家族経営なら、
やり方次第で十分勝負できる!

 つまり、購入する原材料(種苗・農薬・肥料など)や機械投資額は、大規模でも小規模でも、面積あたりでかかる費用はほぼ変わらないのです。

 ということは、人を雇用しない家族経営なら、やり方次第で十分勝負できるというわけです。

 現在、大規模稲作農家だと、50~100ヘクタールが当たり前になってきていますが、考えてみると、農業にスケールメリットがあるとしたら、2~3ヘクタールクラスの小規模農家と比べて大規模農家は米を安価に出荷できるはずです。

 パン製造などの加工業なら、規模が50倍違うと、半額ぐらいで売っても十分ペイできるものもありますが、農業でそれをやったら再生産価格(発生した利益で事業が継続できる価格設定)に届かず、すぐにつぶれてしまいます。

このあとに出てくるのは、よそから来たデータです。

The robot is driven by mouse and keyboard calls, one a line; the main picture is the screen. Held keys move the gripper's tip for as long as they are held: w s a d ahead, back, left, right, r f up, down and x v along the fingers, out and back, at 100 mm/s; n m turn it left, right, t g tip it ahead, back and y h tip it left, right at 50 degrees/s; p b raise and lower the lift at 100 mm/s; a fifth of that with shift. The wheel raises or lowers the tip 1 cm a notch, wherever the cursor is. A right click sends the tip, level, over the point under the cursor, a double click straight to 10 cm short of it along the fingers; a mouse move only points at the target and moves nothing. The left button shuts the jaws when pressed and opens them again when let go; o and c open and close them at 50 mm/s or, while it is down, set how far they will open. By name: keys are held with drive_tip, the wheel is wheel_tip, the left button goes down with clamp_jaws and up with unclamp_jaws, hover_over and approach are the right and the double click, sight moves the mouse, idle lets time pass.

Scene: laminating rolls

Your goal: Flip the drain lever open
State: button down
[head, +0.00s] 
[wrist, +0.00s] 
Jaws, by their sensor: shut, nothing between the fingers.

 人件費、機械代、土地代と、コストが他国と比べて比較的高い日本で、規模を拡大すれば表面上の売上は上がるが、手元に残る利益は決して多くはないのではないか?

 脱サラする際、私はそんな仮説を立てました。

 すると、日本の場合、家族でできる農業、稲作であれば、10~15ヘクタール、畑作の場合は2~3ヘクタールが、最も収支のバランスが取れていることがわかりました。

 ちなみに、大規模の場合、稲作で30ヘクタール以上、畑作で10ヘクタール以上になると人的コストが有利になりますが、その間の規模では高コストになってしまいます。

 風来では、こういった考えをベースに、加工、セット商品の開発、廃棄率ゼロ、直売を加え、さらに小さい面積でできるようにしました。